(Rows from a dataset)
☆ ☆ ☆ ☆ ☆

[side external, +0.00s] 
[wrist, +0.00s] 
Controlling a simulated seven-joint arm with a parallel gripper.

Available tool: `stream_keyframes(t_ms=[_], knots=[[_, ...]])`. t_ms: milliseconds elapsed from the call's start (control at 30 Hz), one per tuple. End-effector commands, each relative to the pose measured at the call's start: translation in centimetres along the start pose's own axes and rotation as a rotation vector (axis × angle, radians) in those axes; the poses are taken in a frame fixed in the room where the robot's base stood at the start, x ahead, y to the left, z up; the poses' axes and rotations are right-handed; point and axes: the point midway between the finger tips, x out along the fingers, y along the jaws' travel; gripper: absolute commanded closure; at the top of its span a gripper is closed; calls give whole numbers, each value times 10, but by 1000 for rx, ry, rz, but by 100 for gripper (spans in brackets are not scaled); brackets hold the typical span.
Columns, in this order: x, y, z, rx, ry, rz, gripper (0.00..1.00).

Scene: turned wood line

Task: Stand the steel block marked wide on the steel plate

☆ ☆ ☆ ☆ ☆

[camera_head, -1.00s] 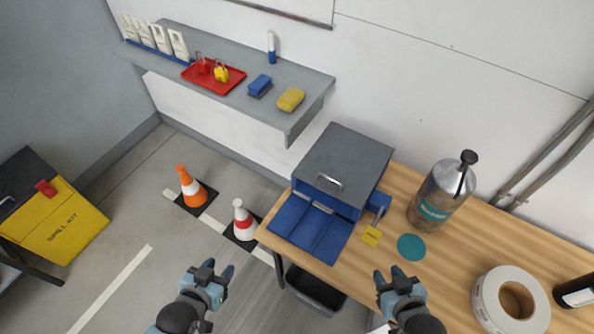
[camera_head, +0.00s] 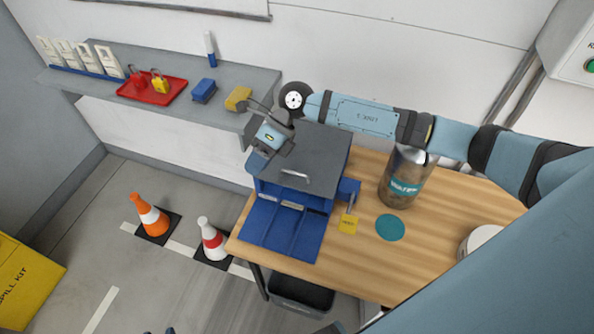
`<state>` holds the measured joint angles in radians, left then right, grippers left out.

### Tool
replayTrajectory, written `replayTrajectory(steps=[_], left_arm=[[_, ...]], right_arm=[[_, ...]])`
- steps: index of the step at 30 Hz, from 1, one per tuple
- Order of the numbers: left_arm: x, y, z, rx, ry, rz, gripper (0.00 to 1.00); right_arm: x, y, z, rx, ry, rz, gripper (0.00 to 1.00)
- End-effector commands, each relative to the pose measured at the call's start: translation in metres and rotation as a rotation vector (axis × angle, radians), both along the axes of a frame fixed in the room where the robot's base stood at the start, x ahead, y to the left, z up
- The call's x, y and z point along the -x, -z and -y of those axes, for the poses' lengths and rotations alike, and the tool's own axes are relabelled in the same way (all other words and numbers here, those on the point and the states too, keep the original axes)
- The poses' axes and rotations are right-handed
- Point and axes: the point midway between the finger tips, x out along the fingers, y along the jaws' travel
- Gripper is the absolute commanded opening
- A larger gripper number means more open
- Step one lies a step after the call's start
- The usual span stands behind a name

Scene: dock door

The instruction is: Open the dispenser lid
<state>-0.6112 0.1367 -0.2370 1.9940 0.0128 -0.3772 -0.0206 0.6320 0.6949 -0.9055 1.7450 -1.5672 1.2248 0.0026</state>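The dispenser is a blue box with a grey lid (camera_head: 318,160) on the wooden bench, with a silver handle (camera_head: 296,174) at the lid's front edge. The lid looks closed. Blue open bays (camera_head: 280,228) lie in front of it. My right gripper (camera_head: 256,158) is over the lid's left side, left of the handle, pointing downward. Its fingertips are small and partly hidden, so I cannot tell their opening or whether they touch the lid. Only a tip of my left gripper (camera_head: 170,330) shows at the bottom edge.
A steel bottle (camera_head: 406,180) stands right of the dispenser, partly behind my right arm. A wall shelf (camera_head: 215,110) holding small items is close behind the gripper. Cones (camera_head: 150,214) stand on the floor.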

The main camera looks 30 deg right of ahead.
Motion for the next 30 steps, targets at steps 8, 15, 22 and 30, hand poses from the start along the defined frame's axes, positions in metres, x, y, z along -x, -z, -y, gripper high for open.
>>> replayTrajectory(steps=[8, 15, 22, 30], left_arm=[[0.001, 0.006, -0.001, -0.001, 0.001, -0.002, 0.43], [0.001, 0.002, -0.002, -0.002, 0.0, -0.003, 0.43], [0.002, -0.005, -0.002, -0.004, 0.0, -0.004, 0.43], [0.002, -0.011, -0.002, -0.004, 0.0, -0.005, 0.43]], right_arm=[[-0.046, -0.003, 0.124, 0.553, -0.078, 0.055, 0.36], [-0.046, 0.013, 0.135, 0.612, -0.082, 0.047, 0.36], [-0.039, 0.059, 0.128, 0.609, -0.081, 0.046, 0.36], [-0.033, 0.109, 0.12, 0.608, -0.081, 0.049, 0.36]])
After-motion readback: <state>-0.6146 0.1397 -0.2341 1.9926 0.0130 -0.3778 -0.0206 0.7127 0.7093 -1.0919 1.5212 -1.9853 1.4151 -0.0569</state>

☆ ☆ ☆ ☆ ☆

◆ Work instructions:
Copy the lines from the entries above in which the word "midway" appears.

◆ Solution to the exercise:
Available tool: `stream_keyframes(t_ms=[_], knots=[[_, ...]])`. t_ms: milliseconds elapsed from the call's start (control at 30 Hz), one per tuple. End-effector commands, each relative to the pose measured at the call's start: translation in centimetres along the start pose's own axes and rotation as a rotation vector (axis × angle, radians) in those axes; the poses are taken in a frame fixed in the room where the robot's base stood at the start, x ahead, y to the left, z up; the poses' axes and rotations are right-handed; point and axes: the point midway between the finger tips, x out along the fingers, y along the jaws' travel; gripper: absolute commanded closure; at the top of its span a gripper is closed; calls give whole numbers, each value times 10, but by 1000 for rx, ry, rz, but by 100 for gripper (spans in brackets are not scaled); brackets hold the typical span.
- Point and axes: the point midway between the finger tips, x out along the fingers, y along the jaws' travel

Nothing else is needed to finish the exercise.